President Richard M. Nixon: Cons and Failures of His Presidency
Some of the cons or negatives and failures of the presidency of Richard M. Nixon.
His 5 Years, 201 Days as President
Nixon's celebrated "detente" with Russia was more cosmetic than substantive--none of the key issues between the 2 superpowers were resolved, and Nixon failed in his drive for meaningful arms control agreements. The new policy toward China was inevitable, considering China's internal development and growing differences with the U.S.S.R. Nixon simply benefited from an inexorable trend in world affairs. In Vietnam, he willfully continued a tragic war for 4 unnecessary years, at a cost of thousands of lives and billions of dollars. When direct U.S. involvement was finally terminated, Nixon accepted the same settlement that war critics had been urging for years. His endless talk of peace with honor was only a sham. His invasion of Cambodia, his lies to the public and the Congress, his genocidal Christmas bombing of Vietnam in 1973 were all a tragic waste. Despite the intensive Nixon-Kissinger public relations efforts, the ruthless U.S. position in the India-Pakistan dispute, the threat of renewed fighting in the Middle East, the continuing bloodshed in Vietnam, and the CIA intervention in Chile, show that American policy is just as immoral--and the world situation is just as dangerous--as it has ever been.
Nixon's funding cutbacks crippled dozens of necessary programs providing health care, education and job training services, as the Government adopted a policy of "benign neglect" toward the nation's poor. Meanwhile, Nixon urged increased Federal spending for ill-considered military--industrial boondoggles like the ABM and SST. On the environment, he always put the interests of big corporations (like the oil companies, auto makers and lumber barons) ahead of the needs of the people. Most serious of all, his totally inept handling of the economy produced the most serious domestic crisis since the Great Depression--as inflation soared to unheard of levels and the country skidded in and out of "Nixon recessions." While corporate profits reached all-time highs, the Administration could offer the average citizen only 4 phases of economic waffling. By the time Nixon left office, all of America's most serious domestic problems had been notably aggravated.

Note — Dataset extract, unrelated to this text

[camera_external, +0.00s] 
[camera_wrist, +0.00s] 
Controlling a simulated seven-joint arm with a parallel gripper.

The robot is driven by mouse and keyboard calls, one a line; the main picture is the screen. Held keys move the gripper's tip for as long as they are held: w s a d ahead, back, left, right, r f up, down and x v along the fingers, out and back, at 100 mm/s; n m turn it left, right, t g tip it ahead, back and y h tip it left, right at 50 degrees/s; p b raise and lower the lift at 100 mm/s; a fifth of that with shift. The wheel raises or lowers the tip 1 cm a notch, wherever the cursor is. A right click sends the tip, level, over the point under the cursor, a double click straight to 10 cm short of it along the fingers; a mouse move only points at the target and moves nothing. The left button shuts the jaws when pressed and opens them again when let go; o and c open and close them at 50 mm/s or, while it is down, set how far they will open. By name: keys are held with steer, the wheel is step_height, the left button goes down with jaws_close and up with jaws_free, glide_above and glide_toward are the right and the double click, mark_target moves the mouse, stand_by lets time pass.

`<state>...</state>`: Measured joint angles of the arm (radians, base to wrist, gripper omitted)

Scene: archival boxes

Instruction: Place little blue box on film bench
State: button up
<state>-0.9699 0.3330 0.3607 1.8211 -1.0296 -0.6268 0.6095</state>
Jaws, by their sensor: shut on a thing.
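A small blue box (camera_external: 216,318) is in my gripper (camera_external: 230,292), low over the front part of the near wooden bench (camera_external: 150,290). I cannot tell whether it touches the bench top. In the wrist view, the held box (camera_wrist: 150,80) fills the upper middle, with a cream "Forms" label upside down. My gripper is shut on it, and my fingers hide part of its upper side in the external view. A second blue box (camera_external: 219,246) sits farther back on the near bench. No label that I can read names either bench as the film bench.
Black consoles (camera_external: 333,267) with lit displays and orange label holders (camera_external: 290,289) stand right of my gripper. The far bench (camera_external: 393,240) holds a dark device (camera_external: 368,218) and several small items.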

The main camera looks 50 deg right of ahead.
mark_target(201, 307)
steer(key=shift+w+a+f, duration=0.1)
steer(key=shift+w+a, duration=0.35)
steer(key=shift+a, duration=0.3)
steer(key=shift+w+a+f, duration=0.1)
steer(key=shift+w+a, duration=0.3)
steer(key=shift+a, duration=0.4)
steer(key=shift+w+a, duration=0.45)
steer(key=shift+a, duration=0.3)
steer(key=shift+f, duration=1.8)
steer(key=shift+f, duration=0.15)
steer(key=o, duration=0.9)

Nixon's "law and order" Administration gave America the most lawless Government in its history. The criminal activity started at the very top of the ticket. Even leaving Watergate aside, Nixon was clearly guilty of tax fraud in cheating the IRS out of the tidy sum of $500,000. He also contributed $17 million in public funds to the improvement of his own resort homes. Meanwhile, Vice-President Spiro Agnew preferred more traditional forms of graft as he accepted thousands of dollars in bribes and payoffs. With these examples to inspire them, it is hardly surprising that Nixon appointees in every branch of Government (including Cabinet members who have pleaded guilty to or been indicted and convicted of Watergate-related crimes) disgraced themselves and abused the public trust. No one in America has done as much as Nixon to secure Washington's reputation as "The Crime Capital of the World."
It is hard to decide which is more amazing in Nixon's handling of Watergate--the President's immorality or his incompetence. Nixon will not only be remembered as the greatest liar in American history, he may also be remembered as the most inept administrator. The antics of Nixon and his palace guard would be simply laughable except that they came so close to achieving their objectives. His efforts to subvert the rights of citizens, spy on his opponents, smear his "enemies," intimidate the press, defy the courts, diminish Congress, and manipulate the FBI, CIA, and IRS all proved--at least partially-temporarily successful. As historian Henry Steele Commager put it: "Other things being equal, we haven't had a bad President before now. Mr. Nixon is the 1st dangerous and wicked President."